■ Aim of the task
Find each line with the word "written" and copy it.

────────

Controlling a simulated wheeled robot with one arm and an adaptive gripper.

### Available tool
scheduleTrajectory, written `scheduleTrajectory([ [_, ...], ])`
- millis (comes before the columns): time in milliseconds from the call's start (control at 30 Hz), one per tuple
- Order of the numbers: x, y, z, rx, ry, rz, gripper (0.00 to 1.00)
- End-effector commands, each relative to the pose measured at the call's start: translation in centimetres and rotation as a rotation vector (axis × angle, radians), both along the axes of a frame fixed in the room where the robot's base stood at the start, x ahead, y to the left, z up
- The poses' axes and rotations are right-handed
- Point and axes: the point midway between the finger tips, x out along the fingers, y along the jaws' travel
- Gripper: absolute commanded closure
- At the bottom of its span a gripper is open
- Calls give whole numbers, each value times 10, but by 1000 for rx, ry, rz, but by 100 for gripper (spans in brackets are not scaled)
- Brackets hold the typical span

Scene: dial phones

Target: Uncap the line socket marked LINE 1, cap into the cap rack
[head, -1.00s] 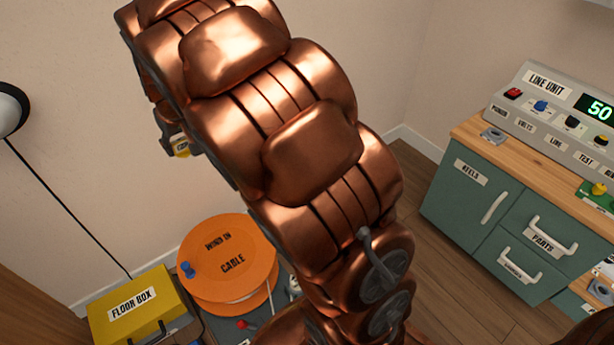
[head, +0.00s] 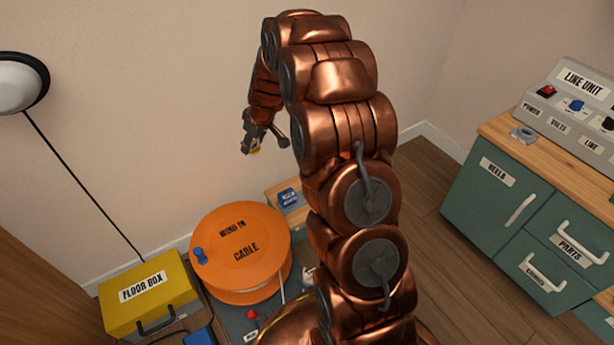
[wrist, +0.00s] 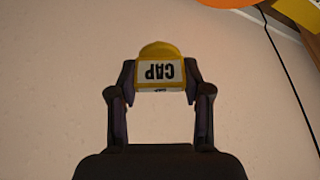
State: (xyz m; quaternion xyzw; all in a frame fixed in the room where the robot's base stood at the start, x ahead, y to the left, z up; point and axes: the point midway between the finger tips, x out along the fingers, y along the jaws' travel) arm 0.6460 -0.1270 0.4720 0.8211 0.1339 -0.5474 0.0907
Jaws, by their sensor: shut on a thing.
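My gripper (wrist: 161,80) is shut on a yellow cap (wrist: 160,52) with a white label reading CAP, upside down in the wrist view. Only a small yellow bit of the cap (head: 256,150) shows there. I cannot make out the LINE 1 socket or the cap rack in these views; my arm covers the middle of the head view.
An orange cable reel (head: 240,252) stands at lower left beside a yellow floor box (head: 148,290). A green cabinet (head: 500,215) with the line unit (head: 575,105) stands at right. Bare floor lies between.

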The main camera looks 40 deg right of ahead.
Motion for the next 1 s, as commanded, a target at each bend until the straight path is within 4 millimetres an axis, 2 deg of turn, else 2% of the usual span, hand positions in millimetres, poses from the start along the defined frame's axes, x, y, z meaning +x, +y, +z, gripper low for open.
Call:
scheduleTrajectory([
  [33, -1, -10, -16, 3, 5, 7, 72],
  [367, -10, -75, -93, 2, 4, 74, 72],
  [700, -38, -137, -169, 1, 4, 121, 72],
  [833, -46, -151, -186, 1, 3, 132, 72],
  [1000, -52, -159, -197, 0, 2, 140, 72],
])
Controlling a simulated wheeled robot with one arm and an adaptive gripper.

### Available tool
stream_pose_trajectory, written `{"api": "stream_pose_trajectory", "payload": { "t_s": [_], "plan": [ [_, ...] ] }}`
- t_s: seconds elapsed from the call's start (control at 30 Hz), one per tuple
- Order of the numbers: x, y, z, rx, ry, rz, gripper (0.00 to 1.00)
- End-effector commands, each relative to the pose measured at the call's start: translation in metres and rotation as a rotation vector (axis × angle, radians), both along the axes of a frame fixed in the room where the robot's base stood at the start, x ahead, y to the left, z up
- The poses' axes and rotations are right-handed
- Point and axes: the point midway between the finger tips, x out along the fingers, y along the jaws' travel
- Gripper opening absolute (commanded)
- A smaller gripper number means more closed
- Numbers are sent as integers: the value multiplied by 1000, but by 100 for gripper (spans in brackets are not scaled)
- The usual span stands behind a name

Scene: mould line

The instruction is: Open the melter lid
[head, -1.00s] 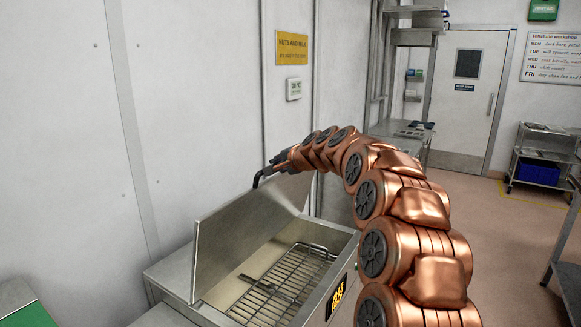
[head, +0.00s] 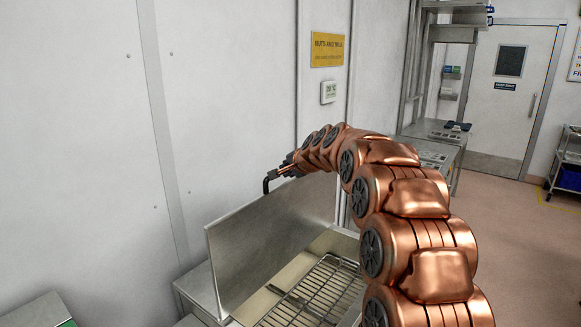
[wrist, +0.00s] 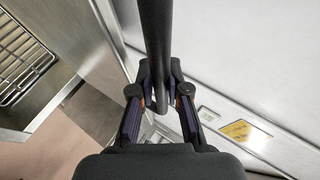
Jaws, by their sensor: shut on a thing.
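The melter lid (head: 268,235) is a flat steel panel standing raised, nearly upright, at the back of the melter. The open melter (head: 345,243) shows a wire rack (head: 318,295) inside. A black bar handle (head: 267,183) sits at the lid's upper edge. My gripper (head: 285,171) is at that handle. In the wrist view the fingers of my gripper (wrist: 160,100) are closed around the dark handle bar (wrist: 157,40), which runs between them. The wire rack (wrist: 18,55) also shows there at the upper left. My arm hides part of the melter's right side.
The white wall (head: 235,90) stands close behind the lid, with a yellow sign (head: 327,51) and a small display (head: 328,92) on it. A steel counter (head: 435,140) stands farther back. Open floor (head: 520,230) lies to the right.

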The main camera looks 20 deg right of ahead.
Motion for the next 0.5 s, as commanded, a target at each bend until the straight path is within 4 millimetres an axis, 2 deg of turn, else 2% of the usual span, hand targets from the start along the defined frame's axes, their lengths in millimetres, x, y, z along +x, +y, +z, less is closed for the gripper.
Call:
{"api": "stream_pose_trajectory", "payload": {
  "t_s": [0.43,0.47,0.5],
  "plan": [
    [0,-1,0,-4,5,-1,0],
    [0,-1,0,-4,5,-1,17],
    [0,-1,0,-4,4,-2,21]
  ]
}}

────────

■ Final answer
scheduleTrajectory, written `scheduleTrajectory([ [_, ...], ])`
stream_pose_trajectory, written `{"api": "stream_pose_trajectory", "payload": { "t_s": [_], "plan": [ [_, ...] ] }}`

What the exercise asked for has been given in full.